Leave out every picture, then output exactly the lines between the ones holding "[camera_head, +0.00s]" and "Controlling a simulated", inclusive, and nothing beyond them.

## start

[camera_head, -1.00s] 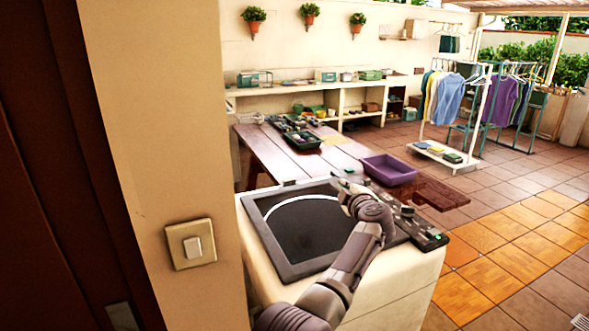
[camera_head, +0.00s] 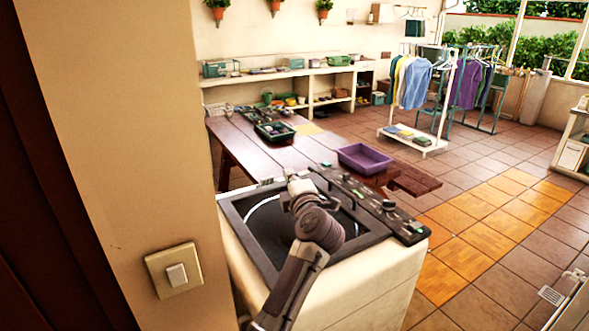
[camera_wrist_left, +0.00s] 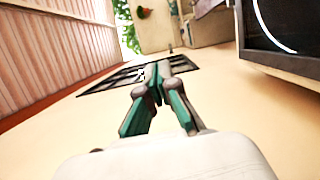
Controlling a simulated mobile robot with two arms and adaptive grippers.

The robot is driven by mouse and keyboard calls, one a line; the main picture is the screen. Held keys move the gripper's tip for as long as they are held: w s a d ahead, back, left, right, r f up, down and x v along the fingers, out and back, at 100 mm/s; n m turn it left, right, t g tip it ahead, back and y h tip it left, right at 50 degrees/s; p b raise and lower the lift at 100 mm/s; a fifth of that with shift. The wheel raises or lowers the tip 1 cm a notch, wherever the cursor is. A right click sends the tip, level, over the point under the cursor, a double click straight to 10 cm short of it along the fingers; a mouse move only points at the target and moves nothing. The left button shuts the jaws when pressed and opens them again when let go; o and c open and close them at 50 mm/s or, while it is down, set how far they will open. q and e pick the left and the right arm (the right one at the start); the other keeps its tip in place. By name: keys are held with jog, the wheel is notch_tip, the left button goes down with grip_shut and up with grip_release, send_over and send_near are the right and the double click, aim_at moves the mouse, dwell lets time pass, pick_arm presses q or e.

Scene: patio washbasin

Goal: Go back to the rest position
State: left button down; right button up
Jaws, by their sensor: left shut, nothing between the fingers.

## end

**Answer to this exercise:**
[camera_head, +0.00s] 
[camera_wrist_left, +0.00s] 
Controlling a simulated mobile robot with two arms and adaptive grippers.

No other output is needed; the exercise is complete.